I meant something like self.sdata_path = Path("data/zarrs/{sample}.zarr") in utils.py:L43, but I'm not sure it would work

josenimo commented 1 month ago

Hey @quentinblampey,

So I have tried a couple of things. First I tried your suggestion, or trying to pass a {sample} wildcard to the paths creator. Snakemake just creates one set of paths, and thus fails, I am not sure if snakemake is compatible with this kind of object creation setup. I also tried replacing the paths object, with a .yaml file that could be read by the functions, I managed to make this work for my homebrewed functions, but did not dare to modify the sopa functions to accept a yaml file instead of a path directly. Not sure where to go from here. At the moment I am running the analysis one image at a time. The only idea I have left is to perhaps run the sopa python functions directly in the snakefile, haven't given it much thought though.

Happy to hear your comments.

quentinblampey commented 1 month ago

Hey, sorry to hear it's still not working. I have to say I still find Snakemake confusing sometimes, so I don't really know how to make this work without many trials and errors.

One question: why do you want to run everything at once?

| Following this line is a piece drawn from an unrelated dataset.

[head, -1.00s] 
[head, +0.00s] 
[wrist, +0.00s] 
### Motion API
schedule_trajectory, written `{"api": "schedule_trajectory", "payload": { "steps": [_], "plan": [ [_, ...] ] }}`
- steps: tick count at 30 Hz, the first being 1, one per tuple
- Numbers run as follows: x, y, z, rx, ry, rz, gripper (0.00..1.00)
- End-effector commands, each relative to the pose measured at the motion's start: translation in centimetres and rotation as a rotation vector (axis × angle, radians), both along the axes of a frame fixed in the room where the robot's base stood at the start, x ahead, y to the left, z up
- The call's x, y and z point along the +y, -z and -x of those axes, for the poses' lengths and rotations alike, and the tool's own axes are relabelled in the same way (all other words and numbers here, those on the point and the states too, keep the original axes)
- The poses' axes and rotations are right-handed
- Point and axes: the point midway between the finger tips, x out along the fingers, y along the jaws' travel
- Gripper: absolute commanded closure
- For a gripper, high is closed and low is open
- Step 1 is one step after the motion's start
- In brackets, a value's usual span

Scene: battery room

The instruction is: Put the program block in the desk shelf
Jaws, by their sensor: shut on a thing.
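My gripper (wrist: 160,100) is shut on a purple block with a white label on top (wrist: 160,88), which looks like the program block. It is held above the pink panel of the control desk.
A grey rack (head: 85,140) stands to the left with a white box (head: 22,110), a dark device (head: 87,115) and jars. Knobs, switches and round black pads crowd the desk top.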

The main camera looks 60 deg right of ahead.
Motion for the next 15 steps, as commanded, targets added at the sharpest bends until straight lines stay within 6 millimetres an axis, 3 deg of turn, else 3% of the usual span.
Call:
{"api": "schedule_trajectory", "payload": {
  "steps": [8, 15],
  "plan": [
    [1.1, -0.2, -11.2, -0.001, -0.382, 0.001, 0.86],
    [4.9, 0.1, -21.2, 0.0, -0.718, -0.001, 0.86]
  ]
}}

I personally prefer to run Sopa on one slide at a time; this way, if one slide fails, it will not make the other images fail.

Also, I personally use InquirerPy to prompt and execute the pipeline, which makes it very easy to run multiple slides. See this example here, which asks to choose a config and an existing data directory. With a similar idea, you could also use a multi-select to run multiple snakemake commands at once. I also made this prompt available for other users of my institute, so it's pretty easy for them to run Sopa.